Auf der Berlinale 2008 liefen zwei Filme, in denen South Central Los Angeles der heimliche, aber unabdingbare Hauptdarsteller ist. Nach seinem Erstling „Killer of Sheep“ (USA 1977) blieb Charles Burnett auch in „My Brother’s Wedding“ seinem Schauplatz South Central und einer naturalistischen Inszenierung treu. Wie schon sein Debutfilm wurde auch „My Brother’s Wedding“ bisher kaum aufgeführt. Knapp 25 Jahre nach der verfrühten und daher desaströsen Premiere des unfertigen Films auf dem Filmfestival New York präsentierte die Berlinale-Sektion Forum nun eine von Burnett überarbeitete und gekürzte, digitale Fassung.
„My Brother’s Wedding“, überarbeitete Fassung (Foto: Berlinale)
Kelly Parkers aktuelle Dokumentation „South Main“ dagegen feierte ihre Premiere auf der diesjährigen Berlinale. Beide Filme werfen einen kritischen und mitfühlenden Blick auf das Leben und Überleben der „Black Community“ in South Central L.A.

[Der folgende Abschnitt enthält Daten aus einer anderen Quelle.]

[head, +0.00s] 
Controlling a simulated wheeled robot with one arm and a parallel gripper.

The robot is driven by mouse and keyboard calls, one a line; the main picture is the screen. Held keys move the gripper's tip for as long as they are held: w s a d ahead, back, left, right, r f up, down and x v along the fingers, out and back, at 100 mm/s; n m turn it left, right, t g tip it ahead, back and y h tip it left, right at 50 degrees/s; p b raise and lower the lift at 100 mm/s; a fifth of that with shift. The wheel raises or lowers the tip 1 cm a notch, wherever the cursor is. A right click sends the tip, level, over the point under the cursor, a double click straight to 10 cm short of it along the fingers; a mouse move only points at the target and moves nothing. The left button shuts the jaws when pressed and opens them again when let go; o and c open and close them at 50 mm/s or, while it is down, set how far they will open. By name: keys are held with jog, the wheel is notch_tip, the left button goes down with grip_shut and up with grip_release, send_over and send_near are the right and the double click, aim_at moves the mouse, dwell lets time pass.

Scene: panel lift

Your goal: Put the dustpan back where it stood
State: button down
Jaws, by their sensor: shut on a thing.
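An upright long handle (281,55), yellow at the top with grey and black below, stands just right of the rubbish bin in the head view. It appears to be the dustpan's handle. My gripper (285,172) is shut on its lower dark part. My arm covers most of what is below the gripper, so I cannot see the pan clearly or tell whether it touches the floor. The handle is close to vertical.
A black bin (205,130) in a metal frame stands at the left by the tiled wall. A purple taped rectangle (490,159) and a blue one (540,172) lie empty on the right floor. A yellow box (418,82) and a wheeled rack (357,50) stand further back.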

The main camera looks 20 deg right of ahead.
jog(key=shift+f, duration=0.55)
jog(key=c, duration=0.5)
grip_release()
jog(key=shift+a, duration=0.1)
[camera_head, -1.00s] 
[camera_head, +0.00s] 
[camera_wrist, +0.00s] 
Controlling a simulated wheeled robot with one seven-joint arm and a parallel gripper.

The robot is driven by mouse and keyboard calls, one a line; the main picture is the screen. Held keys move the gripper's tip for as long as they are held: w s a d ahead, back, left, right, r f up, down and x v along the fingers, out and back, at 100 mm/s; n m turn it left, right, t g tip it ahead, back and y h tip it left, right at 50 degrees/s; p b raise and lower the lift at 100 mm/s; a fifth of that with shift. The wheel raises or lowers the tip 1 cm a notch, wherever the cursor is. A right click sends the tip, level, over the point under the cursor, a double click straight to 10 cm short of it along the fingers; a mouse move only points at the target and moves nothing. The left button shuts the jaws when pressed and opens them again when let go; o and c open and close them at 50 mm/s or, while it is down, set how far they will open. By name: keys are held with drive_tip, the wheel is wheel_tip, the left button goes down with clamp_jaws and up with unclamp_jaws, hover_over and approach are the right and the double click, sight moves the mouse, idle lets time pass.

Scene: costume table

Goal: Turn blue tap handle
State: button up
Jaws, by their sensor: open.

Charles Burnett, Jahrgang 1944 und selbst in South Central aufgewachsen, erzählt in „My Brother’s Wedding“ die Geschichte von Pierce Mundy, einem jungen Afroamerikaner, der seinen Platz im Leben noch nicht gefunden hat, aber auch keine Anstalten macht, ihn zu suchen. Seine Eltern betreiben eine chemische Reinigung, in der auch Pierce jobbt und sich mit seinem Vater zum Zeitvertreib Scheingefechte liefert. Seine fromme Mutter versucht, ihm etwas Moral einzubläuen, doch bis Pierce Verantwortung übernehmen kann scheint es noch ein weiter Weg. Pierce älterer Bruder ist Rechtsanwalt und steht kurz vor der Heirat mit einer Mittelschichttochter. Pierce will das nicht wahrhaben und fügt sich nicht in das neue Familienszenario. Trotzdem wird er zum Besten Mann des Bräutigams ernannt. Aber die Mutter seines besten Freundes bittet ihn, auf den frisch aus der Haft Entlassenen Acht zu geben. Als der Freund erschossen wird, muss sich Pierce zwischen der Beerdigung und der gleichzeitig stattfindenden Hochzeit seines Bruders entscheiden. Letztendlich kann er es keinem Recht machen. Burnett portraitiert Pierce als unentschlossenen Youngster, „der in sozialer Hinsicht das embryonale Stadium noch nicht hinter sich gelassen hat“, so der Regisseur. In „Killer of Sheep“ steht Familienvater Stan am Rande des physischen Zusammenbruchs und muss sich doch täglich aufs Neue entscheiden, das Richtige zu tun. Pierce muss überhaupt erst die Notwendigkeit, sich zu entscheiden, erkennen. Die bewusst auf Schaueffekte verzichtende Inszenierung und das Gefühl für Alltags-Realitäten machen Burnetts frühe Filme zu zeitlosen Dokumenten der „Black Community“. In diesen Jahren darf Charles Burnett Dank restaurierter Fassungen seiner Erstlinge und Retrospektiven zu seinen Ehren die verspäteten Lorbeeren für seinen Beitrag zu einem „Black Cinema“, das sich zur humanistischen Tradition eines Jean Renoir bekennt, entgegen nehmen.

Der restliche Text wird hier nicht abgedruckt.